Recorded robot episodes:
◆ ◆ ◆ ◆ ◆
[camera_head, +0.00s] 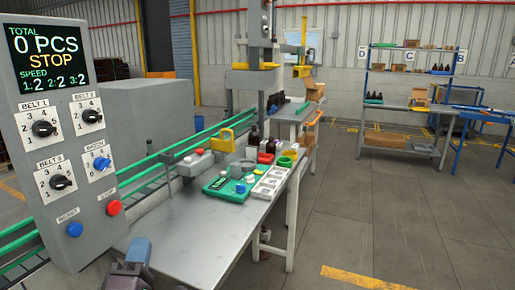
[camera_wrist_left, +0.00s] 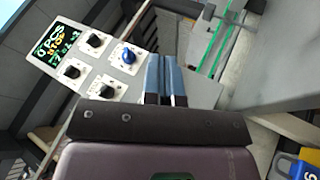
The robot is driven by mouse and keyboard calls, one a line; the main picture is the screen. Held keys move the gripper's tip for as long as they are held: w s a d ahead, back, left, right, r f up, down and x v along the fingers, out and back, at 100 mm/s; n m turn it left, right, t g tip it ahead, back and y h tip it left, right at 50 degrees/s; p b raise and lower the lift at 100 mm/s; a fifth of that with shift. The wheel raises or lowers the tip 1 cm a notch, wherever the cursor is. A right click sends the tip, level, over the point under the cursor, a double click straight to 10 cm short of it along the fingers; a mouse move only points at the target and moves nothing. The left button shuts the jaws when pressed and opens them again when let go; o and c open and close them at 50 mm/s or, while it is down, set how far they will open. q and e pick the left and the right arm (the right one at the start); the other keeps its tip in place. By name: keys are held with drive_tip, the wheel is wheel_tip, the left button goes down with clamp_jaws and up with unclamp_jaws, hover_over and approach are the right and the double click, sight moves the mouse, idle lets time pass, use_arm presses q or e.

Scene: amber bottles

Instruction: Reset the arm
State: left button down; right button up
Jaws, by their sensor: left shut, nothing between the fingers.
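My left gripper (camera_head: 140,250) is low in the head view, in front of the bench's near end and to the right of the control panel's foot. Its two blue-grey fingers lie together in the left wrist view (camera_wrist_left: 166,62), shut with nothing between them. The grey control panel (camera_head: 82,135) stands at the left, with a blue button (camera_head: 75,229) and a red button (camera_head: 114,207) at its lower edge. The gripper is apart from both buttons in the head view. The panel's blue knob (camera_wrist_left: 128,56) shows left of the fingers in the wrist view. My right gripper is not in view.
The metal bench (camera_head: 195,235) has a bare near end. Farther along are a green tray (camera_head: 217,191), a white tray (camera_head: 268,190) and dark bottles (camera_head: 254,137). A green-railed conveyor (camera_head: 150,162) runs behind. The floor (camera_head: 400,220) at the right is clear.

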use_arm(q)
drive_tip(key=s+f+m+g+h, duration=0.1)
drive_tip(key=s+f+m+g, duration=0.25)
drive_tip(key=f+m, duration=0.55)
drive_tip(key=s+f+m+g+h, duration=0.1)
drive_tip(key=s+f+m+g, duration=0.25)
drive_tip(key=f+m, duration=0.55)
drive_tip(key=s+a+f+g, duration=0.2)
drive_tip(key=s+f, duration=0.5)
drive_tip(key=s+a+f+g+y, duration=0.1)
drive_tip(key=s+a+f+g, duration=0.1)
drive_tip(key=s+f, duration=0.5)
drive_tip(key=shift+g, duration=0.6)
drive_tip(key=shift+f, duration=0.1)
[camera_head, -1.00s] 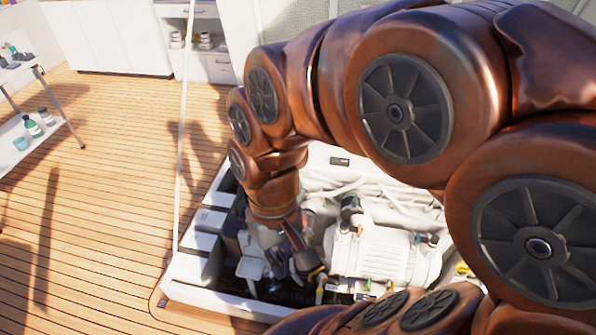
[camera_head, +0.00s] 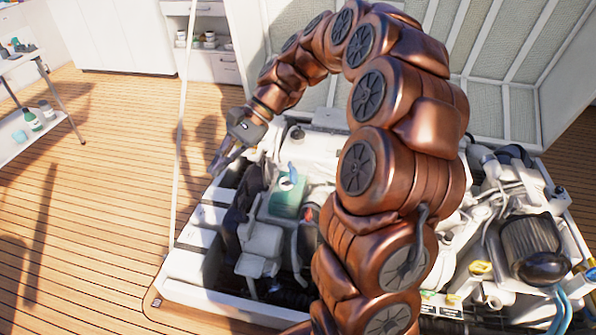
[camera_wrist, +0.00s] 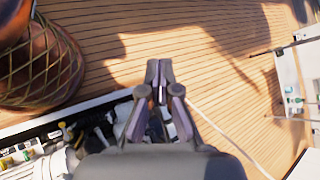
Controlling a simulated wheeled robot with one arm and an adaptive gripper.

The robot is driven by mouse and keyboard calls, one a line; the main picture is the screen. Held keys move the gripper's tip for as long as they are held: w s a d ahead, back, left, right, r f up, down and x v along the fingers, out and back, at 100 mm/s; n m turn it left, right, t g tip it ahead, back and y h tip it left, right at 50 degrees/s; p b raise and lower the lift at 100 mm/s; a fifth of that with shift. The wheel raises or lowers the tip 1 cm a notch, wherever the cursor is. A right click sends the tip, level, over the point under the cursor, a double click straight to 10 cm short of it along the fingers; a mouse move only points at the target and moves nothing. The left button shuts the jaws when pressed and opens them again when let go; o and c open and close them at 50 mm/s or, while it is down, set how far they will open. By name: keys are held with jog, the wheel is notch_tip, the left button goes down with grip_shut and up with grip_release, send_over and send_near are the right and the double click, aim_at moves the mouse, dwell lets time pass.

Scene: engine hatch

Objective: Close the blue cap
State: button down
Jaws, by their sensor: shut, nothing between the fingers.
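The blue cap (camera_head: 292,171) stands raised beside a white filler neck (camera_head: 287,184) on a green tank (camera_head: 288,200) in the engine hatch, in the head view. The neck's opening appears uncovered. My gripper (camera_head: 220,164) is up and left of the cap, over the hatch's left edge, well apart from it. In the wrist view my gripper (camera_wrist: 158,80) has its fingertips together with nothing between them. The blue cap cannot be made out in the wrist view.
White hatch edging (camera_head: 190,262) borders the engine bay. Engine parts and hoses (camera_head: 528,240) crowd its right side. A thin white pole (camera_head: 183,120) rises close left of my gripper. A shelf table (camera_head: 32,95) stands at far left, with open wooden deck between.

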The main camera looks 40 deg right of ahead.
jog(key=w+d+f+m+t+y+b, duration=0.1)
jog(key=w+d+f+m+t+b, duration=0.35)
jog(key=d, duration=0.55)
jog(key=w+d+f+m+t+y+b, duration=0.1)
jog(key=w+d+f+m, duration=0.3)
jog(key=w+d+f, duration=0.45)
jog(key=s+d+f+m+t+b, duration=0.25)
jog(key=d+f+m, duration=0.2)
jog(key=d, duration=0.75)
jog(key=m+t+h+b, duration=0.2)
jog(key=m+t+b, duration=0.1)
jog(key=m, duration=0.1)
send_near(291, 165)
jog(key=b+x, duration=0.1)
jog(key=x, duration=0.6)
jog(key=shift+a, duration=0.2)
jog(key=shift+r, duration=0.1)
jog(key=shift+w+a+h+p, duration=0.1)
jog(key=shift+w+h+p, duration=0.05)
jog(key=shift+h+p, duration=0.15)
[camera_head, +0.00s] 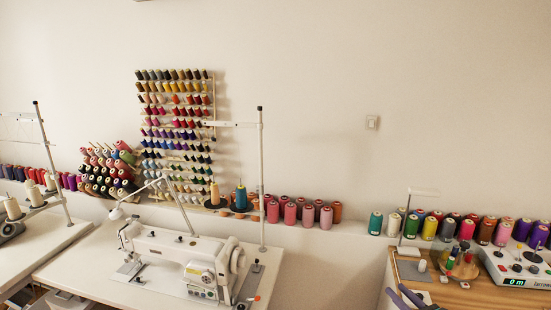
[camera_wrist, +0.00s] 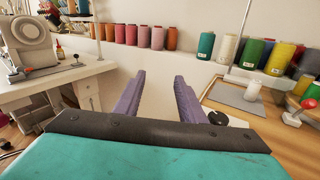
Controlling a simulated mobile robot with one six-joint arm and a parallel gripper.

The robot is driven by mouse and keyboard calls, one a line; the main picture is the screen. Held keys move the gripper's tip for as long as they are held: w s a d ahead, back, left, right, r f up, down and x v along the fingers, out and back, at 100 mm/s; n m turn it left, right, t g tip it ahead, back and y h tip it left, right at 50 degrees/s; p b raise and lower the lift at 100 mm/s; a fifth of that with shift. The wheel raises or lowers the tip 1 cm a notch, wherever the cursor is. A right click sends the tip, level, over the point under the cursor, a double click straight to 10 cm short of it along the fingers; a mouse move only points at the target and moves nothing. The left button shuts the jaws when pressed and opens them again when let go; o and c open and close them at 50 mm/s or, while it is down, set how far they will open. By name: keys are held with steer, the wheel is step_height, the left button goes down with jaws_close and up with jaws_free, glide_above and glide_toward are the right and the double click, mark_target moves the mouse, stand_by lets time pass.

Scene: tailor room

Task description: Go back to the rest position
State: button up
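My gripper (camera_wrist: 157,88) shows in the wrist view with two purple fingers spread apart and nothing between them. It points at the gap between the white sewing table and the wooden table. In the head view, purple parts of my gripper (camera_head: 412,297) show at the bottom right edge, by the front left of the wooden table. The rest of the arm is out of the head view.
A sewing machine (camera_head: 180,259) stands on a white table (camera_head: 93,262) at left. A wooden table (camera_head: 458,293) at right carries a winder (camera_head: 522,266) with a display. Thread spools (camera_head: 301,213) line the ledge. A thread rack (camera_head: 177,120) hangs on the wall.

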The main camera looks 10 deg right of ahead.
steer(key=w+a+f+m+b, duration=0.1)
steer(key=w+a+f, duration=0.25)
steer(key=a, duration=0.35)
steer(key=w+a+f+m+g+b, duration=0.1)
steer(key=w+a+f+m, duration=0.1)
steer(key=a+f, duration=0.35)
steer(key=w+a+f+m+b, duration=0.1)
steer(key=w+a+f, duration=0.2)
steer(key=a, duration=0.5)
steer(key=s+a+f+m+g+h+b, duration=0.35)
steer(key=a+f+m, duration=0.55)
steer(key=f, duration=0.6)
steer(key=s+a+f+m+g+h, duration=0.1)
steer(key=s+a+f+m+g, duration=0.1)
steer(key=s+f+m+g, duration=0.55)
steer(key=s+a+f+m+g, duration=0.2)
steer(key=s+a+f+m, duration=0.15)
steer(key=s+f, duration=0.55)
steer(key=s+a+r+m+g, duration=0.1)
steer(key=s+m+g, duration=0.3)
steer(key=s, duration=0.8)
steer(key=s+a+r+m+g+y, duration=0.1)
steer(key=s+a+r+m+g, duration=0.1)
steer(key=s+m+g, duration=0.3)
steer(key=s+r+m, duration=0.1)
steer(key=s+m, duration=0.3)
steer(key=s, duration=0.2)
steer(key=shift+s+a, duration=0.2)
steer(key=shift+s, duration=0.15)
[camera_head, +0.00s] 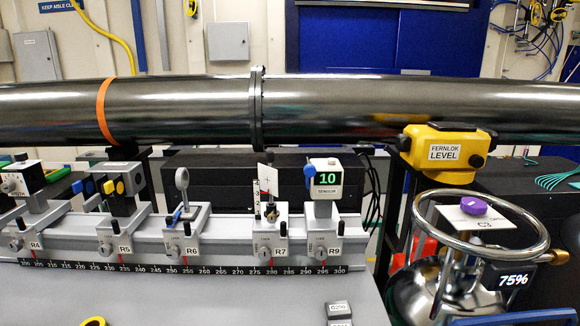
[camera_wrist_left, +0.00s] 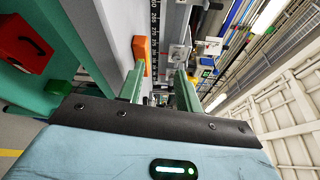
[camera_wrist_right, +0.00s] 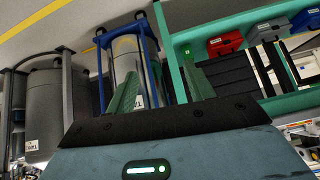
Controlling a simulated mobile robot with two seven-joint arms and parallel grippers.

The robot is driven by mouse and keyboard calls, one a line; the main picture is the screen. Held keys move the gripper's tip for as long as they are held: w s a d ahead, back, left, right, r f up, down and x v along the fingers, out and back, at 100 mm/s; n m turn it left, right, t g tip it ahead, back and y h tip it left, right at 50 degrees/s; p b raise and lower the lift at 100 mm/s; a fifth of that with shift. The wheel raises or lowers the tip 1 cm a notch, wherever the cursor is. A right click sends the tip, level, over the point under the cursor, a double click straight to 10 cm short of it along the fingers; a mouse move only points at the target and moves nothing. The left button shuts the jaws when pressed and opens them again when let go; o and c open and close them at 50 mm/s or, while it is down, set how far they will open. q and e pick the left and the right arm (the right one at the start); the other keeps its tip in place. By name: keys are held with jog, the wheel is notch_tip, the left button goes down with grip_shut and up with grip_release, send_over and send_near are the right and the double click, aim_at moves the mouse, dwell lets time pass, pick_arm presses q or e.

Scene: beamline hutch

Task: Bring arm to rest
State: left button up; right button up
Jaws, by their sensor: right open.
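Neither gripper shows in the head view. In the left wrist view my left gripper (camera_wrist_left: 160,85) has its two green fingers apart, with nothing held between them; an orange block (camera_wrist_left: 140,50) and the scale rail show beyond the fingers. In the right wrist view my right gripper (camera_wrist_right: 163,88) is open and empty. Beyond its fingers stands a pale cylinder in a blue frame (camera_wrist_right: 135,60). The arms themselves are mostly out of sight.
A rail (camera_head: 190,245) carries several optic carriers, with a sensor reading 10 (camera_head: 325,178). A dark beam pipe (camera_head: 190,105) spans behind it. A yellow level (camera_head: 445,148) and a ring-handled vessel (camera_head: 425,295) stand at right. Grey cylinders (camera_wrist_right: 52,110) show in the right wrist view.

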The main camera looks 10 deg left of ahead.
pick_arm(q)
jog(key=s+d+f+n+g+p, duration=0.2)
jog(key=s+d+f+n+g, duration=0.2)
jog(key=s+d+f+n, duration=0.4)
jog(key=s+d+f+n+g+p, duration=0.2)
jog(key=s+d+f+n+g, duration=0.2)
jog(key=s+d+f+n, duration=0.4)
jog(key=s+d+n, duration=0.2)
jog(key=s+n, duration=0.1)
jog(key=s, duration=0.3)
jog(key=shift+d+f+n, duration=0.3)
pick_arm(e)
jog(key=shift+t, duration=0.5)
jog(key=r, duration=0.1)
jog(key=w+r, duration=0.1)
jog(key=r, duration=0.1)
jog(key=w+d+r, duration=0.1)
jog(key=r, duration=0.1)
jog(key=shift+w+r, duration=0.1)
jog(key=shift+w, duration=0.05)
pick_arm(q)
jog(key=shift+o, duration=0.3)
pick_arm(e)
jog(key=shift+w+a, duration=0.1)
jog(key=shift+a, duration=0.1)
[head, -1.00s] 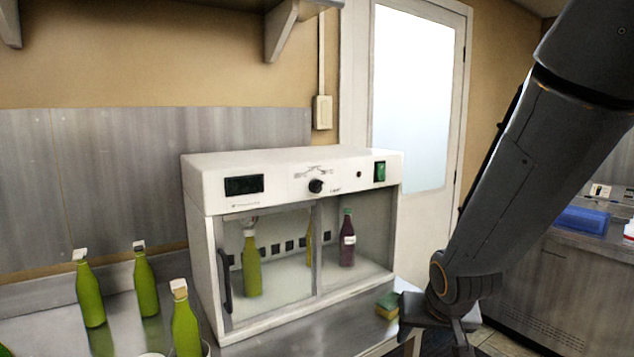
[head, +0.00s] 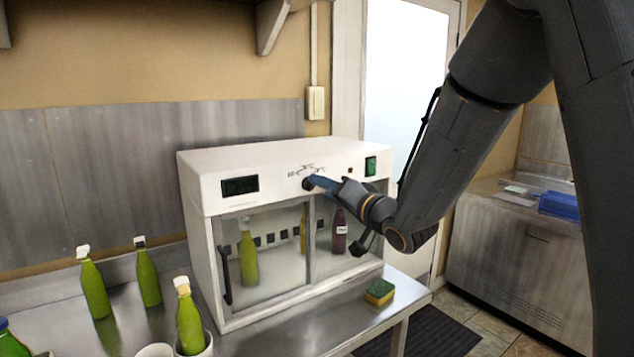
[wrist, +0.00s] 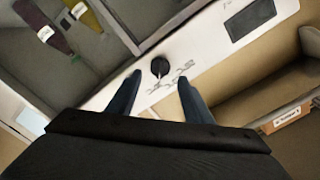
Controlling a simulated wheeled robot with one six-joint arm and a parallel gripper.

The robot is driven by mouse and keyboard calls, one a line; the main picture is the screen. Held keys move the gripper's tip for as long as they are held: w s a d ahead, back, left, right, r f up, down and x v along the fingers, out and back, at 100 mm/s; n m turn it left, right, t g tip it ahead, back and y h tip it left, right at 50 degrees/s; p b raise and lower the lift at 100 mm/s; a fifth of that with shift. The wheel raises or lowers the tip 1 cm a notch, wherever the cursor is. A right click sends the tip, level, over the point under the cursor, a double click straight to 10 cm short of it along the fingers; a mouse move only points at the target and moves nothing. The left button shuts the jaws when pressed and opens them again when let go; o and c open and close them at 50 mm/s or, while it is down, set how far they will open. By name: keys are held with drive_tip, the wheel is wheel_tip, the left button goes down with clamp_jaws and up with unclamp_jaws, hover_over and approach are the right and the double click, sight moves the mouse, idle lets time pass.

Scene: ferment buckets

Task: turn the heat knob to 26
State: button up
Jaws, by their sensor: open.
◆ ◆ ◆ ◆ ◆
- **WHAT TO DO**:
Extract the run of lines from the line holding "[head, -1.00s]" through the final line of the material above, exactly and inclusively. Leave the pictures behind.

- **OUTPUT OF THE TASK**:
[head, -1.00s] 
[head, +0.00s] 
[wrist, +0.00s] 
Controlling a simulated wheeled robot with one six-joint arm and a parallel gripper.

The robot is driven by mouse and keyboard calls, one a line; the main picture is the screen. Held keys move the gripper's tip for as long as they are held: w s a d ahead, back, left, right, r f up, down and x v along the fingers, out and back, at 100 mm/s; n m turn it left, right, t g tip it ahead, back and y h tip it left, right at 50 degrees/s; p b raise and lower the lift at 100 mm/s; a fifth of that with shift. The wheel raises or lowers the tip 1 cm a notch, wherever the cursor is. A right click sends the tip, level, over the point under the cursor, a double click straight to 10 cm short of it along the fingers; a mouse move only points at the target and moves nothing. The left button shuts the jaws when pressed and opens them again when let go; o and c open and close them at 50 mm/s or, while it is down, set how far they will open. By name: keys are held with drive_tip, the wheel is wheel_tip, the left button goes down with clamp_jaws and up with unclamp_jaws, hover_over and approach are the right and the double click, sight moves the mouse, idle lets time pass.

Scene: ferment buckets

Task: turn the heat knob to 26
State: button up
Jaws, by their sensor: open.

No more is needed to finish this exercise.